We are profoundly sad to announce the death of our colleague Professor Mason Lowance. An extraordinary scholar and teacher of American literature and culture, from his pioneering work on the Puritans to his writing and teaching about race, slavery, and abolitionism, he was also a valued colleague for over 50 years. See his obituary. We send our sincere condolences to his wife Susan and to the rest of his family.

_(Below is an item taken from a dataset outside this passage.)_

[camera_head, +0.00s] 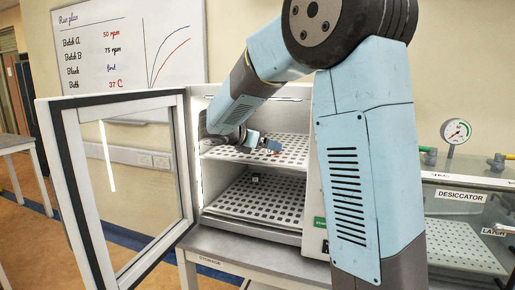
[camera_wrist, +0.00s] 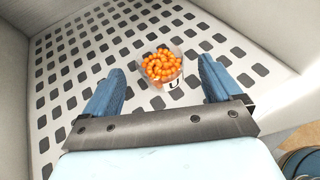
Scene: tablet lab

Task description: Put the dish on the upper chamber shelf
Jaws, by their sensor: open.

Professor Mason Lowance taught Early American Literature, American Romanticism, and American Realism at the undergraduate and graduate levels. He also offered a seminar in Hawthorne and Melville, and regularly taught "Race and Slavery in American Culture" to undergraduates and graduate students. He taught at the University of Massachusetts since 1967, and since 1982, had also taught a course per year at the Harvard University Extension School. He taught semester long courses at Clark, Tufts, Brown, Emory, Oxford and Yale University, where he was a Fellow of the National Humanities Institute, 1977-78. He was a Guggenheim Fellow (1982) and was awarded a Fellowship from the National Endowment for the Humanities (1978-9). He was William and Alice Pressly Visiting Professor at The Westminster Schools (2003-4). He was Associate Dean of the Faculty of Humanities and Fine Arts from 1980-83. His publications include: Increase Mather(1974); Massachusetts Broadsides of the American Revolution (1976); The Language of Canaan: Metaphor and Symbol in New England from the Puritans to the Transcendentalists (1980); The Typological Writings of Jonathan Edwards (1993); The Stowe Debate: Rhetorical Strategies in Uncle Tom's Cabin (1994); Against Slavery: an Abolitionist Reader (2000); A House Divided: the Antebellum Slavery Debates in America from 1776-1865 (2003).
Prof. Lowance also directed three NEH Summer Seminars for College Teachers, two entitled: "Uncle Tom's Cabin and Antebellum American Culture" in 1992 and 1995 and "Puritanism in Old England and New England," in 1976.